Find how many lines hold the word "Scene". Give only the number.

INFORMATION SUPPLIED -
┄┄┄┄┄┄

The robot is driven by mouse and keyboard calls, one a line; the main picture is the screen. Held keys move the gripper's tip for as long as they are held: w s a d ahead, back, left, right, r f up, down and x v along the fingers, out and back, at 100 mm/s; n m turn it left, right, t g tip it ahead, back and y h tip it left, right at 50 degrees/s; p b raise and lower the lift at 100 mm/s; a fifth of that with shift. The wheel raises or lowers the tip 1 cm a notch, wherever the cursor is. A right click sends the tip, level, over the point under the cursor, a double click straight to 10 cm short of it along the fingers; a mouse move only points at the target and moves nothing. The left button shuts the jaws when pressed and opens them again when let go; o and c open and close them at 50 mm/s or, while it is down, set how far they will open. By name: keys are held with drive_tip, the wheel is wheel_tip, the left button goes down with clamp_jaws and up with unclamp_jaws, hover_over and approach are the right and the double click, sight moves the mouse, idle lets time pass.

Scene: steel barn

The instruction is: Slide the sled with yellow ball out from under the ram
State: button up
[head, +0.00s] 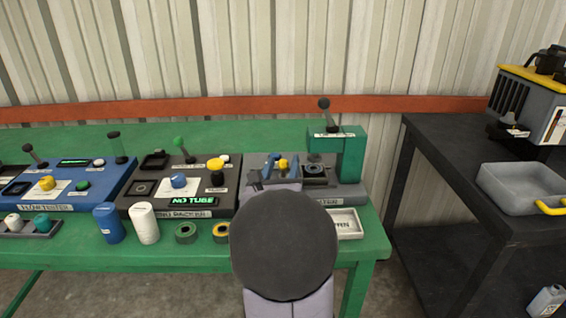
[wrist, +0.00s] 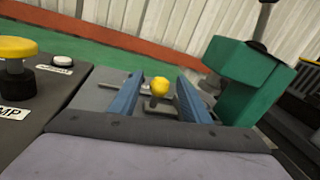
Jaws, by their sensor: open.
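The yellow ball (head: 283,163) sits on the sled, which is largely hidden by my arm in the head view. In the wrist view the yellow ball (wrist: 160,86) stands on a short dark post between my two blue fingers. A grey sled part (wrist: 158,106) shows beneath it. My gripper (wrist: 160,100) is open, with a finger on each side of the ball and a gap on both sides. The ram (head: 314,157) hangs below the green press frame (head: 345,155), right of the ball, over a dark square part (head: 316,174). The press frame also shows in the wrist view (wrist: 245,80).
A black-topped panel with a NO TUBE display (head: 194,200) stands left of the press. A white tray (head: 346,223) lies in front of the press. Blue (head: 109,223) and white (head: 144,224) cylinders stand along the green table's front. A dark side table (head: 440,150) is at right.

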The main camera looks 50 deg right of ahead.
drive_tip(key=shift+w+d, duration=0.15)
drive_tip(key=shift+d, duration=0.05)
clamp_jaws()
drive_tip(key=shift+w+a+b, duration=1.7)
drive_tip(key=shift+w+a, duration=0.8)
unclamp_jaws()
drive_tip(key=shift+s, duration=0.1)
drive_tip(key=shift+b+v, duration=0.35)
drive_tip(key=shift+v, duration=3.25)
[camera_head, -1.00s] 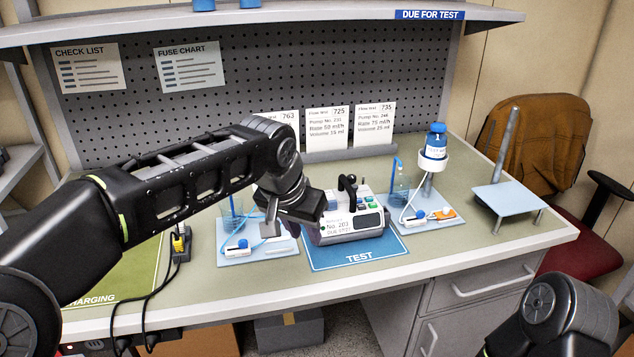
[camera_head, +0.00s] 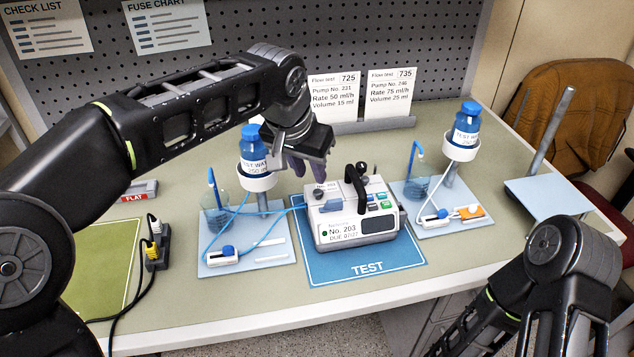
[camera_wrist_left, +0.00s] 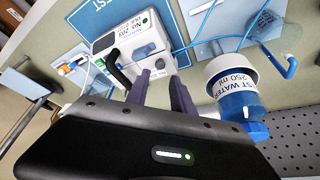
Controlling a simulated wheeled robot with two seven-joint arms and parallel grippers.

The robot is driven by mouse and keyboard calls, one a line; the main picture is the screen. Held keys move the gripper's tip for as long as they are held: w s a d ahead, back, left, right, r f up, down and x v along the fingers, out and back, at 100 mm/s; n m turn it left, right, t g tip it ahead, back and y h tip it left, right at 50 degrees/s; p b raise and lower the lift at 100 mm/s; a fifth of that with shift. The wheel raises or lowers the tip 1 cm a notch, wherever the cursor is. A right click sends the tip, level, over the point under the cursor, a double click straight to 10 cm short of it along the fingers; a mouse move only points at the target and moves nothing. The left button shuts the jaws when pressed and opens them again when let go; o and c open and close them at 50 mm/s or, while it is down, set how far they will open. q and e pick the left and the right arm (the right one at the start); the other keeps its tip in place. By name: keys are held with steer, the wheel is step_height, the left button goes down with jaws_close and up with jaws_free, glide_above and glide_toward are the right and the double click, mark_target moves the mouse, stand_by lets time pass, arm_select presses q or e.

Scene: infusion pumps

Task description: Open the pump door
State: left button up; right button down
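The pump (camera_head: 342,232), a white box labelled No. 203 with a black upright handle (camera_head: 355,183), sits on the blue TEST mat (camera_head: 325,268). Its door cannot be told apart clearly and looks closed; a blue part (camera_head: 330,206) shows on its top left. My left gripper (camera_head: 300,168) is above and behind the pump's back left corner, apart from it. In the left wrist view, its two grey fingers (camera_wrist_left: 158,90) are spread and empty, with the pump (camera_wrist_left: 125,32) beyond them. My right arm shows at lower right, its gripper out of frame.
A blue-capped water bottle (camera_head: 253,150) on a stand is close left of my left gripper. Another bottle (camera_head: 466,127) stands right of the pump. Blue tubing (camera_head: 225,238) runs from the left stand's tray toward the pump. A pale stand (camera_head: 560,200) is at far right.

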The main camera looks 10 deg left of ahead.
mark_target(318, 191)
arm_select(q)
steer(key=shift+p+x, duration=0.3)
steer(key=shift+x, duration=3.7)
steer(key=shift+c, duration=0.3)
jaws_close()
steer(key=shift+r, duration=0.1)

┄┄┄┄┄┄

SOLUTION TO THIS TASK - 2